Almost 40 organizations form the Alaska Coalition: the groups that worry about pollution, the groups that defend whales and whooping cranes, the groups that lobby for wide-open spaces. More than a dozen environmental groups now have Washington offices that rival the best corporate lobbies.
If there were ever blue-jeaned ecofreaks working for the Sierra Club, they're invisible now. Highly trained attorneys, graduates of the top law schools in the country, represent the Natural Resources Defense Council and the Environmental Defense Fund.
Many of the environmentalists, such as Charles Clusen of the Wilderness Society, have been lobbying Congress for almost a decade. Silverhaired Thomas Kimball, Washington representative of the National Wildlife Federation for 19 years, earns $80,000 a year, and National Audubon Society executives are equally well-paid.

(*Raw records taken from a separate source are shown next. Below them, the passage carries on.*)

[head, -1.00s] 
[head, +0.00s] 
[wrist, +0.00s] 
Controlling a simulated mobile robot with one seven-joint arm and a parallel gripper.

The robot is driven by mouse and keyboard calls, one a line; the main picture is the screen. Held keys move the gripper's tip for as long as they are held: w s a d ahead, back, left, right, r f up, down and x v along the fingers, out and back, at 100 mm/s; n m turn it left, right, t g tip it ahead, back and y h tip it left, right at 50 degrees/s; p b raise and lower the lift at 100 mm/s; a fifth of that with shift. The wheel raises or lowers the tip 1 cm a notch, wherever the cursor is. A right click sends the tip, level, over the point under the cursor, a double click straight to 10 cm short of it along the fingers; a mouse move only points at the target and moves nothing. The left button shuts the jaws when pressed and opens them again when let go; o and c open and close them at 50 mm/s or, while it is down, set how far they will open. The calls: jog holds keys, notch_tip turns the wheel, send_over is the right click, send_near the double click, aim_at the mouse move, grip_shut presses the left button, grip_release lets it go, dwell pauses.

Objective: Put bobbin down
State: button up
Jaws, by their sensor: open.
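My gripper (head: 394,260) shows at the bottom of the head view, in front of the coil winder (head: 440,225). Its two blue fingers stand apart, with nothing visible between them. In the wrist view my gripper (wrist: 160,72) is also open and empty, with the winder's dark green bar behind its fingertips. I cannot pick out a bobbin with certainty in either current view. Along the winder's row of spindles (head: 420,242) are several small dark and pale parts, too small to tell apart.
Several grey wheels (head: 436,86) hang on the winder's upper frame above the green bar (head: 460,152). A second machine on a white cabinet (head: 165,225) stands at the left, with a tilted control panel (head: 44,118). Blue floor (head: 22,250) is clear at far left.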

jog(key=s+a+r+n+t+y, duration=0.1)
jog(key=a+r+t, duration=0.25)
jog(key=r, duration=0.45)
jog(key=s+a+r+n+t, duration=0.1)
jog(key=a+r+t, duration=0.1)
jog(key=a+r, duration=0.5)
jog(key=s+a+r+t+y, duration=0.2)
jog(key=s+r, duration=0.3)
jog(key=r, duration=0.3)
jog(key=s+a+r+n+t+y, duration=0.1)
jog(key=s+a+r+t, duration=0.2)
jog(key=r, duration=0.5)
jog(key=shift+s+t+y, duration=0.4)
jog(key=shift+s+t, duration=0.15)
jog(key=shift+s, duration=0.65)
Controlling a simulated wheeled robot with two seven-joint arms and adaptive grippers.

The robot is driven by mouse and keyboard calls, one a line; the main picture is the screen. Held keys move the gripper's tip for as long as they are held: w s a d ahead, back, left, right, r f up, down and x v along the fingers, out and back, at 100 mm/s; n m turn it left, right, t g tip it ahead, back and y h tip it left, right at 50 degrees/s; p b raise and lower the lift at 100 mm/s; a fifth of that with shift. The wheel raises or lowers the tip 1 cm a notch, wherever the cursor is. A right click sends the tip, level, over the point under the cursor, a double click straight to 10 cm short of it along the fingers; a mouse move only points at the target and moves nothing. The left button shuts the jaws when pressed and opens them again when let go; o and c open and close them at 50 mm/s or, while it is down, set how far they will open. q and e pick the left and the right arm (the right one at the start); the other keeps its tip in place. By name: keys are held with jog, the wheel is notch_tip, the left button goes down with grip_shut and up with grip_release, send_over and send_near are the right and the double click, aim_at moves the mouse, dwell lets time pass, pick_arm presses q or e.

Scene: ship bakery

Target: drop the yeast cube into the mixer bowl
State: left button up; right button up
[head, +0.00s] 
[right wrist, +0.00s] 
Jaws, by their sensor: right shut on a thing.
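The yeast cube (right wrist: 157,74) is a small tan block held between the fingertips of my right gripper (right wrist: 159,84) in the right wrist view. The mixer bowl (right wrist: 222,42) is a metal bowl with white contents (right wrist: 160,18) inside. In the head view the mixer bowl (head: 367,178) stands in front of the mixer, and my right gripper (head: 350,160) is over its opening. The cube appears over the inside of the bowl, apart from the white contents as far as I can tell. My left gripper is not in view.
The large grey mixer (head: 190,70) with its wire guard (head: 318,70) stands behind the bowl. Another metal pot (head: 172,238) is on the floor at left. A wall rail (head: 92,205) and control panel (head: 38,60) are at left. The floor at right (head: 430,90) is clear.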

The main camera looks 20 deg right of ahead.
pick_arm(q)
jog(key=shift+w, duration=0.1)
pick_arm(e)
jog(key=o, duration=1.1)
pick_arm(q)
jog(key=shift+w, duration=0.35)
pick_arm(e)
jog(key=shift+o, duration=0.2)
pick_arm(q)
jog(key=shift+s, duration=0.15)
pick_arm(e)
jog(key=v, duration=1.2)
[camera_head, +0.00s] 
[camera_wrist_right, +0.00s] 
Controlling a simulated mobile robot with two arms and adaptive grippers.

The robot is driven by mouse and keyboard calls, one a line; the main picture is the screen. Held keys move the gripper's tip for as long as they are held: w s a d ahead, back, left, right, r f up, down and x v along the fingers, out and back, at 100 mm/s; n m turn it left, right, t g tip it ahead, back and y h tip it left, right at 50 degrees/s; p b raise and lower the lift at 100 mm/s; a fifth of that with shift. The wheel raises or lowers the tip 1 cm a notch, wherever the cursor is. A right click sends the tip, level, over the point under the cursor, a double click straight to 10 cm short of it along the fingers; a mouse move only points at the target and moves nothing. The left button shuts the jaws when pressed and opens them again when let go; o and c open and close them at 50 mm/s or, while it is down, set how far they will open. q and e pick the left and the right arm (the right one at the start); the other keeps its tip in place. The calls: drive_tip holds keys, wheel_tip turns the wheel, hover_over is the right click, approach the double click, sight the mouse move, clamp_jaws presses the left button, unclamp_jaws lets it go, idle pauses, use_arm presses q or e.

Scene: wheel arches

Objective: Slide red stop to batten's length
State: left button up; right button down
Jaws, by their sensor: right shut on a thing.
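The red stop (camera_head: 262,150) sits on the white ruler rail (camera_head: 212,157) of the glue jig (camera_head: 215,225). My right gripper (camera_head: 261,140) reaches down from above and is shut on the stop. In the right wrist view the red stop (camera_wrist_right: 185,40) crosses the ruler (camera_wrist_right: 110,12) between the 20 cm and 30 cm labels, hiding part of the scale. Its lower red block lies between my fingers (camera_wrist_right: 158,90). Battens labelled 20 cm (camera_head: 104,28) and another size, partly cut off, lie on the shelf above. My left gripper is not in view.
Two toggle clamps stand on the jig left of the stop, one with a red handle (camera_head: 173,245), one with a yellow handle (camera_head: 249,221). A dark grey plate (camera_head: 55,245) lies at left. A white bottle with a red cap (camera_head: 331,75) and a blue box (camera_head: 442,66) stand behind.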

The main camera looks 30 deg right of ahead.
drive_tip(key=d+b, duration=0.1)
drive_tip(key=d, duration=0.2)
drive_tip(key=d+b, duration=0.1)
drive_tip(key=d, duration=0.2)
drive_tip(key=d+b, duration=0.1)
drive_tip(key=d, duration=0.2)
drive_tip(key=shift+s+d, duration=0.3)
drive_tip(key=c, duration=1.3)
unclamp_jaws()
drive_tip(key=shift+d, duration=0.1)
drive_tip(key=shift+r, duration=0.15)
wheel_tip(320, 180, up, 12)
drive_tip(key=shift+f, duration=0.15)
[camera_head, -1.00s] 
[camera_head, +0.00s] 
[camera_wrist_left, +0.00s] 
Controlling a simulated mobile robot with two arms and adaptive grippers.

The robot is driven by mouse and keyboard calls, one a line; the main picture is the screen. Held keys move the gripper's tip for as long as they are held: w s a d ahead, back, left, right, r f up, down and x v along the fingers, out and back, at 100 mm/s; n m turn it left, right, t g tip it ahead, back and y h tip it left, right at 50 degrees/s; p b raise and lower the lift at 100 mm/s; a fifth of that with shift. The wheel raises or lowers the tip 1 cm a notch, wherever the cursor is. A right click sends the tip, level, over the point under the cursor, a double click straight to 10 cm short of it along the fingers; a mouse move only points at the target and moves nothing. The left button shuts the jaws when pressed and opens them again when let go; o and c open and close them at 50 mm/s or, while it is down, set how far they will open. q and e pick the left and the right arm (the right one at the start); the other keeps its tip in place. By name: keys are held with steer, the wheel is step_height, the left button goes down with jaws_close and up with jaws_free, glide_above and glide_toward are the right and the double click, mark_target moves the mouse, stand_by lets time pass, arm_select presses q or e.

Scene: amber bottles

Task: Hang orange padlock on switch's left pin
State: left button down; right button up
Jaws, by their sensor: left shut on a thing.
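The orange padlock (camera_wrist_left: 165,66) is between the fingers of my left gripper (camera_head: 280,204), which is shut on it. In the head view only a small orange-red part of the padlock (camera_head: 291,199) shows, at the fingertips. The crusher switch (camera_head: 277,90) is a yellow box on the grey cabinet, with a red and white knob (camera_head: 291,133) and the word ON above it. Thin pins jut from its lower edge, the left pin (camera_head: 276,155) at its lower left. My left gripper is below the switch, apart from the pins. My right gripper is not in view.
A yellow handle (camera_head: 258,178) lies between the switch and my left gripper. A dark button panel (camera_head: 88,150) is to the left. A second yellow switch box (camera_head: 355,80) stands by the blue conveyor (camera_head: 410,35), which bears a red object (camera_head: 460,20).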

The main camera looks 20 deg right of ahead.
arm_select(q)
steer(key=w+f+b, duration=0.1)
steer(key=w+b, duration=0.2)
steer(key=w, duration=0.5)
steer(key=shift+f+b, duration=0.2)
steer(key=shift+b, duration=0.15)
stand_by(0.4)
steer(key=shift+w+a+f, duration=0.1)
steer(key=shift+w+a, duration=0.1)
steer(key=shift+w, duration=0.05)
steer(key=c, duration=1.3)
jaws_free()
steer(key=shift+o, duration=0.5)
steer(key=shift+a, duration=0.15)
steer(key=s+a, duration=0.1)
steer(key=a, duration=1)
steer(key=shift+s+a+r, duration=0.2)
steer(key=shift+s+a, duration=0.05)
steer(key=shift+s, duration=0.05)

"This isn't the children's crusade anymore," remarked one House aide. "The opposition had Gov. Jay S. Hammond [of Alaska]. We had Gov. Russell Peterson," a former Delaware governor who heads Audubon.
The environmentalists also had President Carter, Interior Secretary Cecil D. Andrus, Jacques Cousteau, Henry Cabot Lodge, Cathy Douglas, Laurance Rockefeller, Adm. Elmo Zumwalt, Theodore Roosevelt IV and former army secretary Elvis Stahr.
Altogether, the Alaska coalition has spent about $200,000 in a year and a half. "Peanuts," it says, compared to the state of Alaska's $2 million lobbying fund and the industry-backed Citizens For Alaska Lands' war chest of over $1 million.
But the environmentalists' organization overwhelmed the opposition:
More than 50 environmental lobbyists fanned out to Hill offices over a month before the bill came to the floor. Each took charge of several undecided members of Congress and reported back regularly to a day-by-day head-counting operation.
More than 3 million names on the computerized mailing lists of different groups were assembled by congressional district. "I'd say, 'So-and-so's wavering,'" Udall recalled. "They could push a button and have 800 Mailgrams in to the guy the next day."
In each congressional district, an Alaska committee was formed with about 10 community leaders and key supporters of the members of Congress. During the Easter recess, more than half of the House members were personally visited by these influential Alaska advocates. Followup calls came three weeks later.
A media campaign was timed to include full-page ads in Washington newspapers before the vote, hometown newspaper editorials and strategic leaks to harm the opposition. For example, a U.S. Borax company letter suggesting that job applicants lobby against the conservationist's bill somehow found its way into environmentalists' hands and from there to the press.
One factor that has made it easier for environmental groups to build strength in recent years is the 1976 Tax Reform Act, which permitted certain nonprofit groups to expand their lobbying. "Without [the new act] we would have had to take a lower profile," said Joel Thomas, a National Wildlife Federation attorney.
However, no matter how successful they are becoming, environmentalists continue to see themselves as underdogs. "Industry outspends us 100 to one," Thomas said. "We're saving a little here and a little there, but you've got to like losing games to be in this business."
For every Alaska vote, he said, there are defeats on other issues. In spite of an active water projects coalition, for instance, "almost none of the boondoggles have been stopped.It's business as usual." Thomas said. And as for Alaska, so many compromises were made with oil and mining companies in the Udall bill that "what came out was highly favorable to industry. They got 95 percent of what they wanted. We stopped them from getting 100 percent," he said.